When the foundation was complete, horse-drawn carts delivered girders, trusses, and other wrought-iron pieces from the workshops to the building site.
Base of a leg
People in the neighborhood had seen the four holes being dug. Now they could watch the actual tower rise. Small pieces of metal were riveted together into four perfectly placed iron legs. Men worked on wooden scaffolds that were made taller as the building grew.
When the legs were in place, they formed a 410-foot square. After that, it was time to build the first floor. This would be the tower’s base. It would look like a table with four legs. Once the base was in place, workers could build upward from floor to floor.

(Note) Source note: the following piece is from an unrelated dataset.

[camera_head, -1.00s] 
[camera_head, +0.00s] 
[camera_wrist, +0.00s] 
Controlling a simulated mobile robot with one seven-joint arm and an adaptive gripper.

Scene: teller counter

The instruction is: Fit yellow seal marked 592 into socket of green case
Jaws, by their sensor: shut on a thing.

Small creeper cranes pulled trolleys filled with materials up tracks inside the four slanted legs. The tracks would later be used to move elevators full of visitors upward.
Soon, horizontal wrought-iron trusses were in place on top of the legs, joining them together. Column and platform pieces were hoisted and joined.
Workers spent longer and longer hours on the tower in order to meet the deadline. Canteens were installed on higher floors so they wouldn’t have to waste time climbing up and down the steps to eat their meals.
By April 1, 1888, the first floor was complete. Four and a half months later, the second floor was finished, and seven and a half months after that, on March 31, 1889, the final piece of the tower was riveted into place. Gustave and his workers had used over eighteen thousand pieces of iron and two and a half million rivets to hold everything together.
The tower was in place. It had taken two years, two months, and five days to construct the tallest structure in the world. Newspaper reporters were amazed at how fast it had gone up. They admired Gustave’s precise planning and his new, faster machines, like the hydraulic jacks and creeper cranes that had helped speed up construction.
It was dangerous work to build so high a structure. Yet not a single person died on the job. Sadly one worker climbed the tower at night when it was closed. He was showing off for his girlfriend, and he fell to his death.